Data extracted from a collection:
━━━━━━━━━━━━━━━━━━━━━━━━━━━━━━
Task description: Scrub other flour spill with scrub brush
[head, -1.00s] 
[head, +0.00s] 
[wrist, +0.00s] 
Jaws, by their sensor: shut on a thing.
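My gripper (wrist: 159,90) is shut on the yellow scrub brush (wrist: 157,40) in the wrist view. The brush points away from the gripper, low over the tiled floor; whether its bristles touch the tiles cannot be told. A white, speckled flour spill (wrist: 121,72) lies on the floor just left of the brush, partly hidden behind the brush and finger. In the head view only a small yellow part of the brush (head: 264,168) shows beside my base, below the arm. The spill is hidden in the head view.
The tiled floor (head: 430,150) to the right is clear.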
━━━━━━━━━━━━━━━━━━━━━━━━━━━━━━
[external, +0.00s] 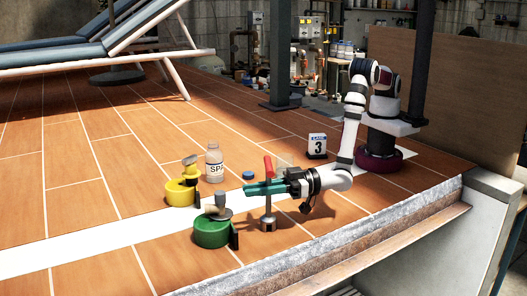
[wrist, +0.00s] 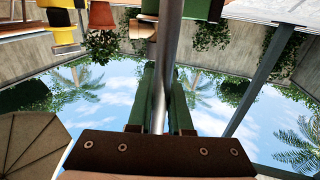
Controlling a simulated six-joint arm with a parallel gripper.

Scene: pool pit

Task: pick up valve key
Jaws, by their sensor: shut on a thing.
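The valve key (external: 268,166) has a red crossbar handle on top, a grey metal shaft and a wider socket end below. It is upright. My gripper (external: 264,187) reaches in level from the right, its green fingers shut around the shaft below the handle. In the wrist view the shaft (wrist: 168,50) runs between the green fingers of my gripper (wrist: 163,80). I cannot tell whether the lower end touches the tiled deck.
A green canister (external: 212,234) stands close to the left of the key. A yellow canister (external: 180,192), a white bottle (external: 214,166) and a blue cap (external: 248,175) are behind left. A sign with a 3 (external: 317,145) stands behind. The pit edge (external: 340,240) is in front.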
━━━━━━━━━━━━━━━━━━━━━━━━━━━━━━
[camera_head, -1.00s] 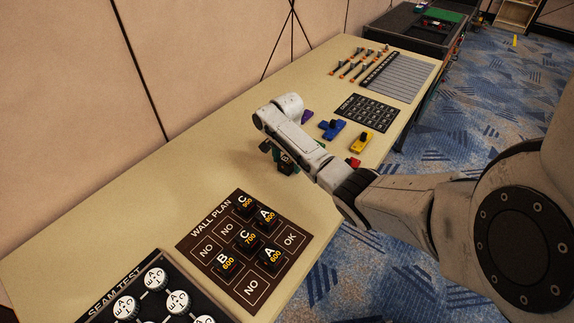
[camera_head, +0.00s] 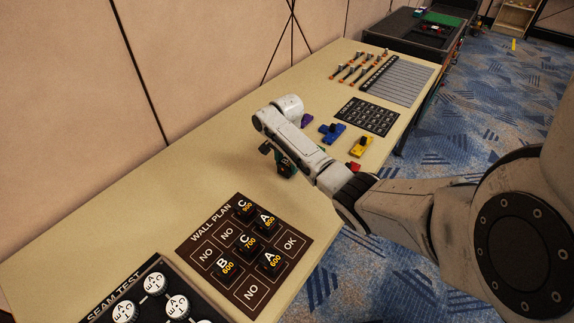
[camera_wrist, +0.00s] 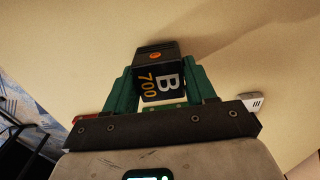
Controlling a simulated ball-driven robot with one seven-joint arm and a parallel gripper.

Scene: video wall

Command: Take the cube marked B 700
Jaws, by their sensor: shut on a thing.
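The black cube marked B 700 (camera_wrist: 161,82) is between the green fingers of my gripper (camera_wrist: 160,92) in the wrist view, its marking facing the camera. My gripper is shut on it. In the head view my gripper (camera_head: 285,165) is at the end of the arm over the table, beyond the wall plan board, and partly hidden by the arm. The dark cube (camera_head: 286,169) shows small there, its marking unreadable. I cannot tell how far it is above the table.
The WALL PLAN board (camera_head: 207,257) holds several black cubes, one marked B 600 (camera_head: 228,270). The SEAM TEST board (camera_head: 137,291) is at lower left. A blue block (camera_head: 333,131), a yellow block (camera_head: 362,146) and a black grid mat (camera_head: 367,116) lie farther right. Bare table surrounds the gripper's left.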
━━━━━━━━━━━━━━━━━━━━━━━━━━━━━━
PROBLEM:
Select every line in the records above that contains the word "simulated".

ANSWER:
Controlling a simulated six-joint arm with a parallel gripper.
Controlling a simulated ball-driven robot with one seven-joint arm and a parallel gripper.

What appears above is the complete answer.